● **What to produce**: Keep the images out and copy every entry below exactly.

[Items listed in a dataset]
START
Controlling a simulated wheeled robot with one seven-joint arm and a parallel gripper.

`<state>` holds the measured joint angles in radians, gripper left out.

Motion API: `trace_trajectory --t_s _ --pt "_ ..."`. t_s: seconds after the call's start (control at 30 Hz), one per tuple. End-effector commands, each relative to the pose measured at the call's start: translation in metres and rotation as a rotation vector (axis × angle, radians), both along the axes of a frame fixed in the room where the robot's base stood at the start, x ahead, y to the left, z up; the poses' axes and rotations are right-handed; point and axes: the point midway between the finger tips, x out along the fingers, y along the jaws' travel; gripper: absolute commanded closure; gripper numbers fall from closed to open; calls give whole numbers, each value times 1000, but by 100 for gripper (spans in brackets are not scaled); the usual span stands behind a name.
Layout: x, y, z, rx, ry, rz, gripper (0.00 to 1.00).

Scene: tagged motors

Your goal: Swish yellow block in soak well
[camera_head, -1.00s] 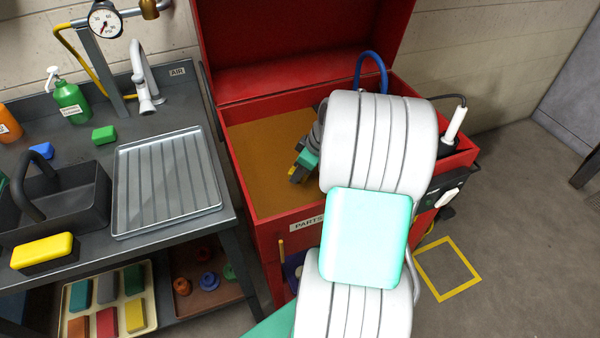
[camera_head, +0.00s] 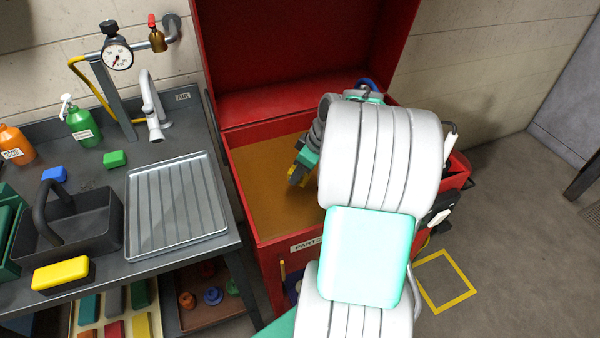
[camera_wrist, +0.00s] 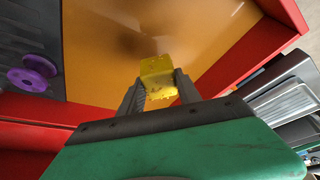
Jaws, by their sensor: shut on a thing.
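The yellow block (camera_wrist: 157,68) is held between the two fingers of my gripper (camera_wrist: 158,92). Its near face is speckled with dark marks. The soak well (camera_head: 270,210) is the open red tank holding amber-brown liquid. In the head view my gripper (camera_head: 297,176) points down into the well, near the middle of the visible liquid, and my arm hides the right part. The liquid (camera_wrist: 110,35) spreads behind the block in the wrist view. I cannot tell whether the block's far end is under the surface.
A grey bench (camera_head: 190,255) on the left holds a ribbed drain tray (camera_head: 178,205), a black caddy (camera_head: 95,215), a yellow-topped black pad (camera_head: 62,274), a green block (camera_head: 115,159) and bottles. The red lid (camera_head: 300,50) stands open behind the well. A purple part (camera_wrist: 30,82) lies beside it.

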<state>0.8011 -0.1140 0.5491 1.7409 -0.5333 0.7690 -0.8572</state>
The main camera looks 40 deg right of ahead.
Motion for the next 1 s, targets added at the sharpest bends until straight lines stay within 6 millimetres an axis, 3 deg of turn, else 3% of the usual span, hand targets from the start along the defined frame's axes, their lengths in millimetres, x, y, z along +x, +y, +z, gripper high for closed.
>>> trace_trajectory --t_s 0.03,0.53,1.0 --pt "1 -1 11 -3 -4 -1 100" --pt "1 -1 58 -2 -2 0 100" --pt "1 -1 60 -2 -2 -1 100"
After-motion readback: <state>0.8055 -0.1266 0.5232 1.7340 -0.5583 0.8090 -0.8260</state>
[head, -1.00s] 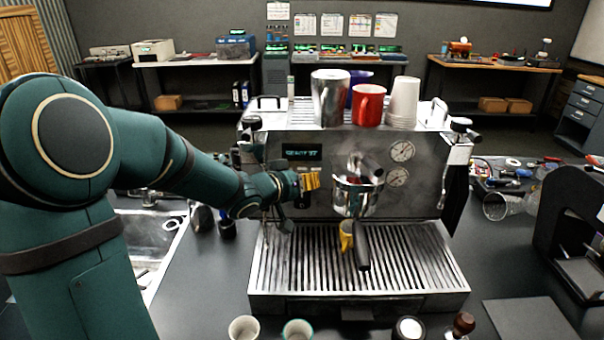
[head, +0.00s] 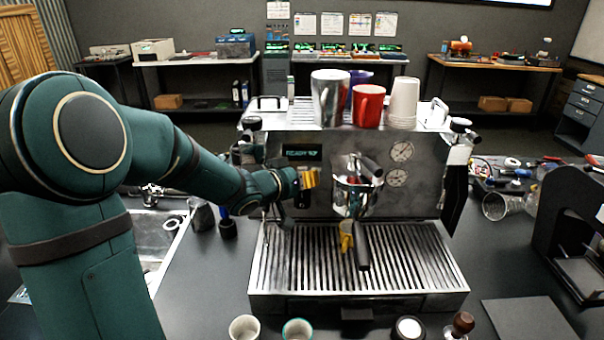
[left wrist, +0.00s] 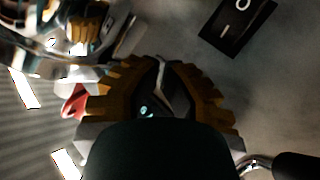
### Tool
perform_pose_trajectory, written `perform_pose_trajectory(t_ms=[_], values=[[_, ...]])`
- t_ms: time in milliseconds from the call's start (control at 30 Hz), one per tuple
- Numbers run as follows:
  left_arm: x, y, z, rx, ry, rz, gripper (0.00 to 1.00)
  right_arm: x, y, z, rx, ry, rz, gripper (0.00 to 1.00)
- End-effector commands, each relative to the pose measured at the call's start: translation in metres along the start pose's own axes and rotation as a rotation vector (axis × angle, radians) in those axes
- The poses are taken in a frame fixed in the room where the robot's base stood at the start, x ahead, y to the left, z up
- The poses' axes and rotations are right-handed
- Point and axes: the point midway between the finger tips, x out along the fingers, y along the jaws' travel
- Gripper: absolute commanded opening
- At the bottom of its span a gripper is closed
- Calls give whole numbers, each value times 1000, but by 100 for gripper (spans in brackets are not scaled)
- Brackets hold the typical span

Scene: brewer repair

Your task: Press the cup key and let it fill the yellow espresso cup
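The yellow espresso cup (head: 346,242) stands on the drip grate (head: 290,262) under the portafilter (head: 361,245), whose black handle partly hides it. The espresso machine's front panel (head: 410,200) carries a lit display (head: 302,152) that seems to read READY and a number. My left gripper (head: 311,178) is at the panel just below the display, with its yellow ridged fingers together. In the left wrist view the fingers (left wrist: 160,70) meet at their tips, and a small green-lit key (left wrist: 147,111) shows between them. I cannot tell whether they touch a key. My right gripper is out of view.
A rocker switch (left wrist: 238,22) is on the panel near the fingers. A steel pitcher (head: 329,98), red mug (head: 367,105) and paper cups (head: 404,102) stand on the machine. Two cups (head: 244,328) stand in front. A sink (head: 150,235) lies left.

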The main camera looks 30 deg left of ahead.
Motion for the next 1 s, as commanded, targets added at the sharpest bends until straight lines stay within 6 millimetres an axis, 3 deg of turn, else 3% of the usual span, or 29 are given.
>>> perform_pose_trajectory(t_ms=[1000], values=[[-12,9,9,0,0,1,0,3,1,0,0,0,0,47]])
END
● **Written reply**:
Controlling a simulated wheeled robot with one seven-joint arm and a parallel gripper.

`<state>` holds the measured joint angles in radians, gripper left out.

Motion API: `trace_trajectory --t_s _ --pt "_ ..."`. t_s: seconds after the call's start (control at 30 Hz), one per tuple. End-effector commands, each relative to the pose measured at the call's start: translation in metres and rotation as a rotation vector (axis × angle, radians), both along the axes of a frame fixed in the room where the robot's base stood at the start, x ahead, y to the left, z up; the poses' axes and rotations are right-handed; point and axes: the point midway between the finger tips, x out along the fingers, y along the jaws' travel; gripper: absolute commanded closure; gripper numbers fall from closed to open; calls give whole numbers, each value times 1000, but by 100 for gripper (spans in brackets are not scaled); the usual span stands behind a name.
Layout: x, y, z, rx, ry, rz, gripper (0.00 to 1.00).

Scene: tagged motors

Your goal: Swish yellow block in soak well
[camera_head, -1.00s] 
[camera_head, +0.00s] 
[camera_wrist, +0.00s] 
Jaws, by their sensor: shut on a thing.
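The yellow block (camera_wrist: 157,68) is held between the two fingers of my gripper (camera_wrist: 158,92). Its near face is speckled with dark marks. The soak well (camera_head: 270,210) is the open red tank holding amber-brown liquid. In the head view my gripper (camera_head: 297,176) points down into the well, near the middle of the visible liquid, and my arm hides the right part. The liquid (camera_wrist: 110,35) spreads behind the block in the wrist view. I cannot tell whether the block's far end is under the surface.
A grey bench (camera_head: 190,255) on the left holds a ribbed drain tray (camera_head: 178,205), a black caddy (camera_head: 95,215), a yellow-topped black pad (camera_head: 62,274), a green block (camera_head: 115,159) and bottles. The red lid (camera_head: 300,50) stands open behind the well. A purple part (camera_wrist: 30,82) lies beside it.

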<state>0.8011 -0.1140 0.5491 1.7409 -0.5333 0.7690 -0.8572</state>
The main camera looks 40 deg right of ahead.
Motion for the next 1 s, targets added at the sharpest bends until straight lines stay within 6 millimetres an axis, 3 deg of turn, else 3% of the usual span, hand targets from the start along the defined frame's axes, their lengths in millimetres, x, y, z along +x, +y, +z, gripper high for closed.
>>> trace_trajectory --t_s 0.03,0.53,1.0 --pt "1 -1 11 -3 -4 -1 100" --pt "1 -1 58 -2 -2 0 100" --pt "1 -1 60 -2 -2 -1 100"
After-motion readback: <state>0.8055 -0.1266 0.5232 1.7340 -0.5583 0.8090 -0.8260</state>
[head, -1.00s] 
[head, +0.00s] 
[left wrist, +0.00s] 
### Tool
perform_pose_trajectory, written `perform_pose_trajectory(t_ms=[_], values=[[_, ...]])`
- t_ms: time in milliseconds from the call's start (control at 30 Hz), one per tuple
- Numbers run as follows:
  left_arm: x, y, z, rx, ry, rz, gripper (0.00 to 1.00)
  right_arm: x, y, z, rx, ry, rz, gripper (0.00 to 1.00)
- End-effector commands, each relative to the pose measured at the call's start: translation in metres along the start pose's own axes and rotation as a rotation vector (axis × angle, radians) in those axes
- The poses are taken in a frame fixed in the room where the robot's base stood at the start, x ahead, y to the left, z up
- The poses' axes and rotations are right-handed
- Point and axes: the point midway between the finger tips, x out along the fingers, y along the jaws' travel
- Gripper: absolute commanded opening
- At the bottom of its span a gripper is closed
- Calls give whole numbers, each value times 1000, but by 100 for gripper (spans in brackets are not scaled)
- Brackets hold the typical span

Scene: brewer repair

Your task: Press the cup key and let it fill the yellow espresso cup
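The yellow espresso cup (head: 346,242) stands on the drip grate (head: 290,262) under the portafilter (head: 361,245), whose black handle partly hides it. The espresso machine's front panel (head: 410,200) carries a lit display (head: 302,152) that seems to read READY and a number. My left gripper (head: 311,178) is at the panel just below the display, with its yellow ridged fingers together. In the left wrist view the fingers (left wrist: 160,70) meet at their tips, and a small green-lit key (left wrist: 147,111) shows between them. I cannot tell whether they touch a key. My right gripper is out of view.
A rocker switch (left wrist: 238,22) is on the panel near the fingers. A steel pitcher (head: 329,98), red mug (head: 367,105) and paper cups (head: 404,102) stand on the machine. Two cups (head: 244,328) stand in front. A sink (head: 150,235) lies left.

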The main camera looks 30 deg left of ahead.
Motion for the next 1 s, as commanded, targets added at the sharpest bends until straight lines stay within 6 millimetres an axis, 3 deg of turn, else 3% of the usual span, or 29 are given.
>>> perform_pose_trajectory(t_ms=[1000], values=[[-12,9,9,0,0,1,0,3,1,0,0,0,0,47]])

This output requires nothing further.